Wednesday, December 13, 2006

Coly Award Recipient Announced

The Parapsychology Foundation has announced the 2006 winner of the annual Robert R. Coly essay competition. This year's recipient is Hanna Jenkins, a PhD student at the University of Tansmania and president of the Australian Institute of Parapsychological Research. Her essay, titled The Challenge of Parapsychology: One Down, But More to Go, discusses how the field of philosophy can pave the way for a dialogue between mainstream science and parapsychology.

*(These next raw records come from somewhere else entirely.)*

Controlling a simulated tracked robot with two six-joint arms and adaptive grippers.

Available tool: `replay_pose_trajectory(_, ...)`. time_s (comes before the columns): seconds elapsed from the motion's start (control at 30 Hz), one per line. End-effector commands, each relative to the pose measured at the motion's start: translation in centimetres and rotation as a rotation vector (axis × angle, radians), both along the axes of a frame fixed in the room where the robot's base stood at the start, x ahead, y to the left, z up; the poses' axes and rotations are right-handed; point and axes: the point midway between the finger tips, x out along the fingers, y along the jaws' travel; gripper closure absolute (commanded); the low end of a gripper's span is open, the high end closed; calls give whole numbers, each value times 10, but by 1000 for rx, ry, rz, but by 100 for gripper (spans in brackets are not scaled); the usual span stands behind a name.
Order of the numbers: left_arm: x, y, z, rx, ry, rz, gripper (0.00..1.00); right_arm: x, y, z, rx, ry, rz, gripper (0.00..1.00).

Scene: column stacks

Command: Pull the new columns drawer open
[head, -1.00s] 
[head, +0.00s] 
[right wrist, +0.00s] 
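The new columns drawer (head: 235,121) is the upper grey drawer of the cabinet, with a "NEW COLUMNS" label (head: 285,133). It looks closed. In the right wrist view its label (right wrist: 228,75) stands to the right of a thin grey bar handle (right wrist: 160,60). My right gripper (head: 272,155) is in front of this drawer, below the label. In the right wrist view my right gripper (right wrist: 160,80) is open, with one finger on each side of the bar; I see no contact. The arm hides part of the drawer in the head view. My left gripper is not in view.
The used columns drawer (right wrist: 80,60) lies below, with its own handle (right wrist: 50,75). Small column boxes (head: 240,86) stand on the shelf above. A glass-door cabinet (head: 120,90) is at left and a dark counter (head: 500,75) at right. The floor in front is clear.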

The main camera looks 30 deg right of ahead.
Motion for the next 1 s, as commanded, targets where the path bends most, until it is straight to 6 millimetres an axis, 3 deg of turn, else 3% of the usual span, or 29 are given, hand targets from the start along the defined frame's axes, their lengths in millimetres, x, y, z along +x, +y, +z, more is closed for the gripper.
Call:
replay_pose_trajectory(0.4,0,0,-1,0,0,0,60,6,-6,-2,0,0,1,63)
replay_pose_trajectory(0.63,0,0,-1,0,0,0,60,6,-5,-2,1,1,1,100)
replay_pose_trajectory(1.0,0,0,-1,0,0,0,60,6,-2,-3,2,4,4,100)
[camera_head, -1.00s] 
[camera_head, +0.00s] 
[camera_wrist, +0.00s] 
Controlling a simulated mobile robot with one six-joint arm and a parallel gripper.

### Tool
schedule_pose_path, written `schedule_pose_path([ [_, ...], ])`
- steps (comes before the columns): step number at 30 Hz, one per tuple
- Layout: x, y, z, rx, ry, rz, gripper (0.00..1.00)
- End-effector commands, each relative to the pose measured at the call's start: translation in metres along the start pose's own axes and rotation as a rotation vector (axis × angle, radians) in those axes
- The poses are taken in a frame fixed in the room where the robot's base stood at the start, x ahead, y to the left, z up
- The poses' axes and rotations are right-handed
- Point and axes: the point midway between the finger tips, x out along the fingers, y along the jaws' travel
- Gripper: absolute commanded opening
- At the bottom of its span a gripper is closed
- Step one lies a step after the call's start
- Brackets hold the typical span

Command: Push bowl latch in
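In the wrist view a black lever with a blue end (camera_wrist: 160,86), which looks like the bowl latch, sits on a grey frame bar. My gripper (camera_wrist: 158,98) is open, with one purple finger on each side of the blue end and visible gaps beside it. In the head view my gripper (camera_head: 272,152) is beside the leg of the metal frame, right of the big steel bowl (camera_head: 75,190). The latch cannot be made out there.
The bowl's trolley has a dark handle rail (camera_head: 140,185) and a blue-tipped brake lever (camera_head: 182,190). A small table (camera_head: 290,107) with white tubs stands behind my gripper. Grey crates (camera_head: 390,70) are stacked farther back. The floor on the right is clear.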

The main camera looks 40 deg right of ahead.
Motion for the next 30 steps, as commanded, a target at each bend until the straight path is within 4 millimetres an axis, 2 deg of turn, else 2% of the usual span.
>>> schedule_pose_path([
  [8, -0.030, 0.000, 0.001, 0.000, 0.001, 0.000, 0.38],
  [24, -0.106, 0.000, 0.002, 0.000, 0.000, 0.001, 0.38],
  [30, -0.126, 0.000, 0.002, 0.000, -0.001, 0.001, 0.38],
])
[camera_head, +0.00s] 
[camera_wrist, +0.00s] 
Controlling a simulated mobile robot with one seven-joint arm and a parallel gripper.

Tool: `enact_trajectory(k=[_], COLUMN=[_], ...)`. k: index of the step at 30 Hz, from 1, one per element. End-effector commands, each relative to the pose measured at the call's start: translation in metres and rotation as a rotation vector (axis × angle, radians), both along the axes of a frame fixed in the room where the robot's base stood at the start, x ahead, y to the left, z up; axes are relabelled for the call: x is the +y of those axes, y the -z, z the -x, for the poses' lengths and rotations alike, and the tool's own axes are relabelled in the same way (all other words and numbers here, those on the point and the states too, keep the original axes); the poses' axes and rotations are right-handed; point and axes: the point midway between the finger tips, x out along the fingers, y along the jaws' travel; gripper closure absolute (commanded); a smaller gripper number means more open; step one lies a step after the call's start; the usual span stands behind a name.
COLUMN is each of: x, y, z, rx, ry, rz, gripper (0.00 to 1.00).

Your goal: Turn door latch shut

The Robert R. Coly essay competition, which carries a prize of $1000, was created to encourage college and university students who have sufficient interest in the field of parapsychology to understand its complexities and help conceptualize its future, even if they are not in a parapsychology degree program or are not taking parapsychology courses at the moment. The annual deadline for the competition is November 15th.

Congratulations to Ms. Jenkins!

Read the prize-winning essay here.

1 comment:

Anonymous said...

This is a good essay and I've read Dean Radin's books. But I've also corresponded by George P. Hansen and read his http://tricksterbook.com.

My own masters thesis is based on paranormal research, music theory and philosophy of science -- linked at http://nonduality.com/hempel.htm

It seems to me that the ecological crisis is structurally part of the "paranormal" crisis. The anthropological perspective that George P. Hansen takes confirms this approach. Paranormal abilities are based on gender relations as any study of non-Western training will demonstrate.

Science is based on resonance and math comes from music ratios. In fact the paradox of randomness in probability and the "missing mass" from logarithmic-based density is really a problem of how math is structured. The whole concepts of "frequency" and "amplitude", etc., are based on equal-tempered ratios which violate the inherent asymmetric complimentary opposites of music ratios. 2:3=3:4 in Pythagorean analysis and this is the same as Yang=Yin in Taoism. The full-lotus yoga position is a Tetrahedron made up of 4 equilateral triangles, each made up of two 2:3:4 triangles resonating as Yin and Yang.

You can't fake the full-lotus. But a means to enter into it is the "small universe" or "microcosmic orbit" practice that is based on the 12 notes of the music scale as energy nodes along the outside of the body. This is also called "circulating the light" in Taoist yoga and Mircea Eliade documents its use in India as well.